= WHAT THE TASK REQUIRES =
Among the lines below, keep only those from the one containing "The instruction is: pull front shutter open" through the one containing "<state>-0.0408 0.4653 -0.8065", and reproduce them exactly.
====== RECORDS FOR THIS EXERCISE ======
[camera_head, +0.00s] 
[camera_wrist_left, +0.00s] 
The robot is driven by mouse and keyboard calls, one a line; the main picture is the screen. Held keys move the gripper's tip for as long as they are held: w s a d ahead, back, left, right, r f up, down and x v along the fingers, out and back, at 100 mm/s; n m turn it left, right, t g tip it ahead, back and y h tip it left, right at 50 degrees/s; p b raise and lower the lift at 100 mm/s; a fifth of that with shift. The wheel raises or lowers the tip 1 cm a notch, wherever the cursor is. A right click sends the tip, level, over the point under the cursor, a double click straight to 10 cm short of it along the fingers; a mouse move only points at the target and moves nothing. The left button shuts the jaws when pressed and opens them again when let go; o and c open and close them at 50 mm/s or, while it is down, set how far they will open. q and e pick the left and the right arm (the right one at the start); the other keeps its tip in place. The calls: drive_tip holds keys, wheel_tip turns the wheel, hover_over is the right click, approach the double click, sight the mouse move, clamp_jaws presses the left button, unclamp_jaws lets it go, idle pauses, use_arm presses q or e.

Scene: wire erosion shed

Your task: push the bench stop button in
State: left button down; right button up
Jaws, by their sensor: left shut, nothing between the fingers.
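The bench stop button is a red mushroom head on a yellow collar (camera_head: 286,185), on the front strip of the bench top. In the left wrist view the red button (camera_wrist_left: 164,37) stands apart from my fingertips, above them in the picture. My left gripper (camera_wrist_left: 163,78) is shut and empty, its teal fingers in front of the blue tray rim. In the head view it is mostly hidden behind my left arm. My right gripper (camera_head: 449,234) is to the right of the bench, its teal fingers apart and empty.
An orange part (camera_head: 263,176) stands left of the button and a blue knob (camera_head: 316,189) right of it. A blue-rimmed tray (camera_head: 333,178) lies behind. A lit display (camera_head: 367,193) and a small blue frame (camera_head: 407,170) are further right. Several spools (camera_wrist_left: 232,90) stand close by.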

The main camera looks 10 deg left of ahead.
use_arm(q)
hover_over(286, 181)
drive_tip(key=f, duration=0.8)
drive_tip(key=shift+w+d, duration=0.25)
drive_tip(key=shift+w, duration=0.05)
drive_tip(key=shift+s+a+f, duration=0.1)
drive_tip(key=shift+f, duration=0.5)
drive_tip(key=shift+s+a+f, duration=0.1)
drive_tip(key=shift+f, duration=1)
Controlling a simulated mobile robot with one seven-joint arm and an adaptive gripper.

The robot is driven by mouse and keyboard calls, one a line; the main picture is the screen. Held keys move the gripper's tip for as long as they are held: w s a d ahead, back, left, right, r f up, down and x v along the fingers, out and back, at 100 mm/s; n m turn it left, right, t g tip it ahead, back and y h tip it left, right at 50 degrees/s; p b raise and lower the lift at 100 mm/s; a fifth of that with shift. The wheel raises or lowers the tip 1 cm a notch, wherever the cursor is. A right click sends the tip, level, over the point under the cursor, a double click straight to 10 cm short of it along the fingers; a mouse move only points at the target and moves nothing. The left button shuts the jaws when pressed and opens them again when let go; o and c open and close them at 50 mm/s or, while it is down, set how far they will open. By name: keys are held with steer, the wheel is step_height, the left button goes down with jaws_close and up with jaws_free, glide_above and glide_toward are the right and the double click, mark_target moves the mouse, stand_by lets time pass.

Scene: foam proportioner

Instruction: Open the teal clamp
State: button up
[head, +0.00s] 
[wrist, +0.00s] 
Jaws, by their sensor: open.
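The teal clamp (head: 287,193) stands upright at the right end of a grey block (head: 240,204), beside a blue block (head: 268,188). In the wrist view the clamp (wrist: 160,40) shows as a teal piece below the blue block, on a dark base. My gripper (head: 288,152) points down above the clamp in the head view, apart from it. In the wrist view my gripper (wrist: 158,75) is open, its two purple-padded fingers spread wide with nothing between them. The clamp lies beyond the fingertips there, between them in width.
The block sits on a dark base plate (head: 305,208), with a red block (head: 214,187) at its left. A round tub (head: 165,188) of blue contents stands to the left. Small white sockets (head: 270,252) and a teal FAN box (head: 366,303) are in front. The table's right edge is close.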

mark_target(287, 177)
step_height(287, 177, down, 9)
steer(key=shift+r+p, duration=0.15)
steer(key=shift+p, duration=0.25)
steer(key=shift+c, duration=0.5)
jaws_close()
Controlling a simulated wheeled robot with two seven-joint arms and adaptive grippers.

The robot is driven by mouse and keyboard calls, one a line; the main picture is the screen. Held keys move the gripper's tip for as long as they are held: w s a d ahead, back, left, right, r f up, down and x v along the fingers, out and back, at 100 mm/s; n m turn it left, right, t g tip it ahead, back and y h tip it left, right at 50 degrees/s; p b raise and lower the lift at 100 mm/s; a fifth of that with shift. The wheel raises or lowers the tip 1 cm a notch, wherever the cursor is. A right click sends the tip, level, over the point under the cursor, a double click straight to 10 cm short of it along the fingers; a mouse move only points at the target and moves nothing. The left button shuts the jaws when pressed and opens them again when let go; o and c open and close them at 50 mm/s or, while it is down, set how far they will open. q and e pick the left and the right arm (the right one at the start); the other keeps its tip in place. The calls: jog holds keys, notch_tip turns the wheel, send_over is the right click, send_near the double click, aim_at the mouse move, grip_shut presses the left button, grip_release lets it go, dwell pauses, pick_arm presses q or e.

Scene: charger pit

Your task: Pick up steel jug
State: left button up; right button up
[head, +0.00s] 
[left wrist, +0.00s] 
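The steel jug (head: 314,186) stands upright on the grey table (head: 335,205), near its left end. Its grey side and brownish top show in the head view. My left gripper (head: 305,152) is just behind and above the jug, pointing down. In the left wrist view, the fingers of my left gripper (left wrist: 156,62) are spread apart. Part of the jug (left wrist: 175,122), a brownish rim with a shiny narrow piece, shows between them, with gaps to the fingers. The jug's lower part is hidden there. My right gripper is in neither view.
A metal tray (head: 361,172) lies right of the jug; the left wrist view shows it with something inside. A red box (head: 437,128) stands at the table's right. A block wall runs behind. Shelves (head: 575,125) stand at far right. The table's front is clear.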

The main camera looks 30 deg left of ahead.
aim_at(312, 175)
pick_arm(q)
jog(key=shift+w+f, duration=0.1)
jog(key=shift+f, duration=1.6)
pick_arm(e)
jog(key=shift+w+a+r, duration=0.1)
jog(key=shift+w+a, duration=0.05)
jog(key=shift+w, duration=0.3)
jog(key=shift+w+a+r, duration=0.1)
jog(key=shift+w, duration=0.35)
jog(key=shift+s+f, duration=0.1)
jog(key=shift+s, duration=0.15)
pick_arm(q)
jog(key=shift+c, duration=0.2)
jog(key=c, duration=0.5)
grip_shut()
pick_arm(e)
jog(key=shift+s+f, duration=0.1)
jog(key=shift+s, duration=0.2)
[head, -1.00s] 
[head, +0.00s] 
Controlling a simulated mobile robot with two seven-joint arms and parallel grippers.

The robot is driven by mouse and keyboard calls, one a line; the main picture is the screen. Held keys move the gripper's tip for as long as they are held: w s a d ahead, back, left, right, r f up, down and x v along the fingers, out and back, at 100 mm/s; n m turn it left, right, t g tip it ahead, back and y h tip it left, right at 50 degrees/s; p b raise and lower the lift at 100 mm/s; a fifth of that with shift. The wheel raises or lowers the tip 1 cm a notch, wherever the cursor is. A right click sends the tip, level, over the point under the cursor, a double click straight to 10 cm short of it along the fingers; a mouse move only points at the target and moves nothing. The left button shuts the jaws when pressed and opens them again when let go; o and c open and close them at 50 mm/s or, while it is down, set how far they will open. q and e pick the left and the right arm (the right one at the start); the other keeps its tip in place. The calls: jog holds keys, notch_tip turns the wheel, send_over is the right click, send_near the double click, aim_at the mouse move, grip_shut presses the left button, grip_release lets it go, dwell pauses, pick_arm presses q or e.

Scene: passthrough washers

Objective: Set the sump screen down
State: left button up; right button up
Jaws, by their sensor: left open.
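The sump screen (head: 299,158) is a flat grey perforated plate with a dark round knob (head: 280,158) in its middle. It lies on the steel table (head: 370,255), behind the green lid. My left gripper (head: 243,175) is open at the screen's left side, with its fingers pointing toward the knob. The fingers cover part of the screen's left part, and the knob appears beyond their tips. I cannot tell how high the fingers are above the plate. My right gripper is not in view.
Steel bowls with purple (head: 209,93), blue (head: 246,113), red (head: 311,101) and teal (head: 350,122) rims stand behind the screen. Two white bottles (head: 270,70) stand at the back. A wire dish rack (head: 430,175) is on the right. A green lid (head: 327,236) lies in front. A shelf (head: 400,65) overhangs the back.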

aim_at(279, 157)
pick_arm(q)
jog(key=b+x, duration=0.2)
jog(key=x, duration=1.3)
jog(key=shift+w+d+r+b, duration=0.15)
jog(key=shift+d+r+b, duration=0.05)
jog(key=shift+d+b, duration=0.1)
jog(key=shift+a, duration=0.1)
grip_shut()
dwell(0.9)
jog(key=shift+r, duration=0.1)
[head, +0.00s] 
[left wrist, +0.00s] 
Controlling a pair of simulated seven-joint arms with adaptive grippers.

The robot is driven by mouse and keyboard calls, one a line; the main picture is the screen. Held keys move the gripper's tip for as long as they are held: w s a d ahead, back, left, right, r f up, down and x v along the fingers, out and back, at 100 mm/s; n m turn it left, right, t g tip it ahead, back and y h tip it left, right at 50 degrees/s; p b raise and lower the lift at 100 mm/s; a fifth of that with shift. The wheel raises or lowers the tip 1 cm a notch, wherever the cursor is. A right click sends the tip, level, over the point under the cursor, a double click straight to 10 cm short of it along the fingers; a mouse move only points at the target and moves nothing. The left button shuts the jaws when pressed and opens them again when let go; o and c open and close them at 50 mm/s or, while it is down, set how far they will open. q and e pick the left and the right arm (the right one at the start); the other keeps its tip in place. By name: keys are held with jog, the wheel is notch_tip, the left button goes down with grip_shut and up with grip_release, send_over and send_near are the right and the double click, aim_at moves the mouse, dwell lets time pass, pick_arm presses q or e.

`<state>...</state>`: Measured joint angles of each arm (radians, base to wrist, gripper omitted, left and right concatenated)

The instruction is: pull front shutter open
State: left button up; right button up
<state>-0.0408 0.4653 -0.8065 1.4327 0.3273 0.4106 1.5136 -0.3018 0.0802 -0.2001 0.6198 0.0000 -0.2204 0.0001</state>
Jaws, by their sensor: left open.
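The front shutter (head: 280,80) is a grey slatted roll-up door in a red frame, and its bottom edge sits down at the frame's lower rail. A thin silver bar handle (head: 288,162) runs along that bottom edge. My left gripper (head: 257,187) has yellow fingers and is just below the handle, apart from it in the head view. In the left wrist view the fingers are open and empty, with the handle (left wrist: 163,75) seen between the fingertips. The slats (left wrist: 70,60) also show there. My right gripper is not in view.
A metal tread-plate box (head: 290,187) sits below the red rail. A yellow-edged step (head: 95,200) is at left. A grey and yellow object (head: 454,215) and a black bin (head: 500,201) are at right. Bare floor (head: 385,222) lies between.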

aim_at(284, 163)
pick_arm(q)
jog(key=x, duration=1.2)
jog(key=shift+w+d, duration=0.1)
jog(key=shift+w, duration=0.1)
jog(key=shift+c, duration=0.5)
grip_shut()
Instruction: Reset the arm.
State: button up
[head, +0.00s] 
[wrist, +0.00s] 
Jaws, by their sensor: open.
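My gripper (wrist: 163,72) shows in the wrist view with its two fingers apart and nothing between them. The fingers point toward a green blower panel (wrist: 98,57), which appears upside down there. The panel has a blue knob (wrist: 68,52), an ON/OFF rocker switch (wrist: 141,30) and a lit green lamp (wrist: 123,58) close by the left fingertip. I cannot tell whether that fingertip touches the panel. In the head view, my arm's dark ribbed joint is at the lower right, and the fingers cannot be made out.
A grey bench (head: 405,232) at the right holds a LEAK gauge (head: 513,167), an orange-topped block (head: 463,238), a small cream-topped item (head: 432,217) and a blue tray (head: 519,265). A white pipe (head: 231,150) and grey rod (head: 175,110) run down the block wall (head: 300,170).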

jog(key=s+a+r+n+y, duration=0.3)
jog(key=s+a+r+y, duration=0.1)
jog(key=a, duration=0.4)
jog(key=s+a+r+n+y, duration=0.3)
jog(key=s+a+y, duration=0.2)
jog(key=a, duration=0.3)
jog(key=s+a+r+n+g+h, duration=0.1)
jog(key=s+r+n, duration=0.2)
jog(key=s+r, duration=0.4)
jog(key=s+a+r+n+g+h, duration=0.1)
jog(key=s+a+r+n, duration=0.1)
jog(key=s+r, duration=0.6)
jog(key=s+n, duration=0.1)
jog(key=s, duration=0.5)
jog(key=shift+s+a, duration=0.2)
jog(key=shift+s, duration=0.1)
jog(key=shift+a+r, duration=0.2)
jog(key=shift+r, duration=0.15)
======
= COMPLETE ANSWER =
The instruction is: pull front shutter open
State: left button up; right button up
<state>-0.0408 0.4653 -0.8065 1.4327 0.3273 0.4106 1.5136 -0.3018 0.0802 -0.2001 0.6198 0.0000 -0.2204 0.0001</state>

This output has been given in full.